Ironically, while the two games vary wildly, hurling is becoming more like Gaelic football. Body contact is non-stop and there's more scope for dark arts. That's why the minors Laffan speaks of feel the need to be braced for physicality at such a young age.

Flair players have always illuminated hurling and slowing them down is ultimately what opposing managers want. This can be achieved through spoiling, sledging or tripping and, judging on past form, you need not worry too much about umpires intervening.

"I still don't think we should automatically do what the FRC did," Quaid warns, "but tactically the game is being slowed down and we need flair and excitement at a premium. So start with the advantage rule – that would make cynical players think twice before fouling and the referee will have enough time to let play run on, therefore increasing the chances of goals. Take it from there."

Current tactics are definitely not helping.
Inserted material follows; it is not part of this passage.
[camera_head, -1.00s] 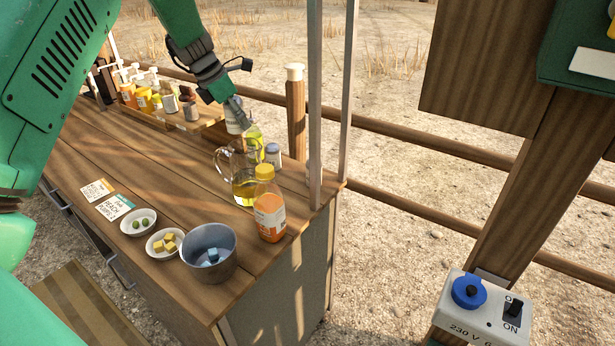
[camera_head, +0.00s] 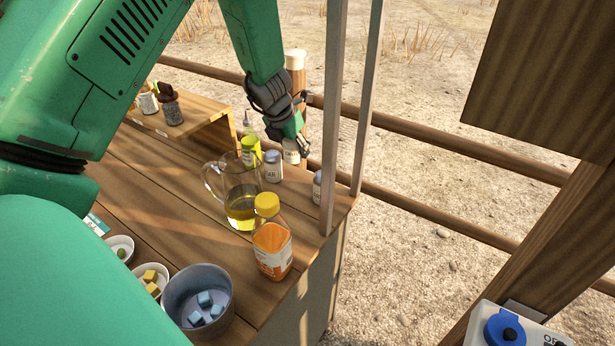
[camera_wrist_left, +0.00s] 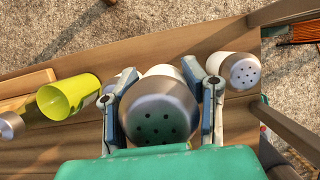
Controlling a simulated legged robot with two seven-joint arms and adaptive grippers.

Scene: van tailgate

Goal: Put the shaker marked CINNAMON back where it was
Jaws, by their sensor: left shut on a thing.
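My left gripper (camera_head: 297,143) is shut on a small white shaker (camera_head: 291,155) with a grey lid. In the left wrist view the holed lid of the held shaker (camera_wrist_left: 158,118) sits between both fingers (camera_wrist_left: 160,98). Its label is too small to read. It is at the counter's far edge; I cannot tell if it touches the wood. A second shaker (camera_head: 272,167), with a partly readable label, stands just left of it. A third shaker (camera_head: 317,186) stands to the right near the post and also shows in the wrist view (camera_wrist_left: 241,72). My right gripper is not in view.
A glass jug (camera_head: 240,208) and an orange, yellow-capped bottle (camera_head: 272,250) stand nearer. Upright posts (camera_head: 333,120) rise at the counter's right end. A metal pot (camera_head: 198,300) holds blue cubes.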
Clare have been a top underage team in Ireland over the past few seasons but they seem intent on closing down space around midfield and deploying one- and two-man full-forward lines. Such are the ways of the modern game.
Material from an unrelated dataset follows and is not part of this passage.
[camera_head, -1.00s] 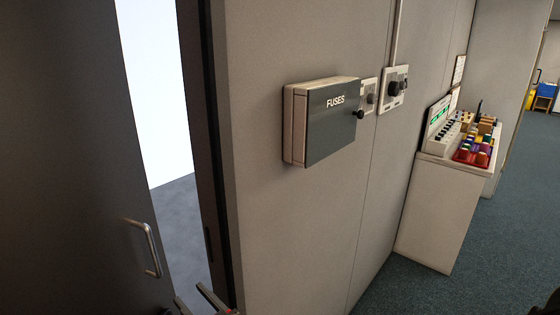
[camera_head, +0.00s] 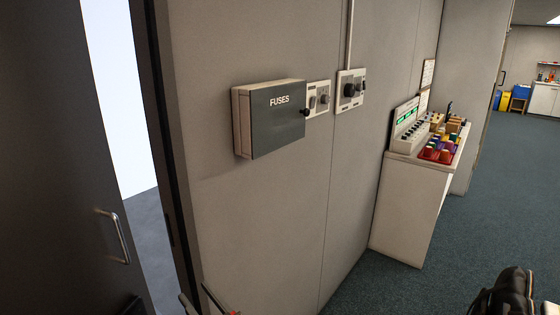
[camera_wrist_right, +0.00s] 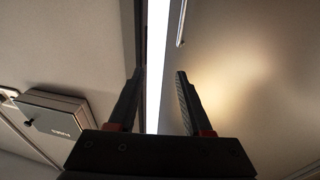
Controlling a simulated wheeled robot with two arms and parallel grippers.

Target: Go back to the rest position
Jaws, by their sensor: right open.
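My right gripper (camera_head: 198,297) shows at the bottom edge of the head view, in front of the door gap, with only its finger ends in sight. In the right wrist view the gripper (camera_wrist_right: 158,75) is open, its two dark fingers apart with nothing between them. They point at the bright gap between the wall and the grey door (camera_wrist_right: 245,75). My left gripper does not show clearly in any view.
The dark door (camera_head: 60,150) with a metal handle (camera_head: 118,238) stands ajar at left. A fuse box (camera_head: 278,122) and switches (camera_head: 350,88) are on the wall (camera_head: 260,220). A white cabinet (camera_head: 405,205) bears colourful parts.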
"Kilkenny are winning All-Irelands by bringing back their half-forwards and retreating their midfield," Gary Laffan says. "They have displayed huge physicality around the breaking ball and their full-forwards are hunting for ball the moment they lose it. They don't shirk a tackle and they also have three or four marquee forwards and they've raised the bar with every passing year.

"The problem is almost every other team has tried to follow suit – despite the fact that such a style might not suit them. Club teams have tried to follow that template and that's why local fixtures are finishing 0-12 – 0-10.

"We have a smashing game," Laffan concludes. "A team will soon win an All-Ireland with maybe a different style and the whole thing will change again. It's cyclical – in the meantime there are just a few tweaks needed to ensure the game flows better."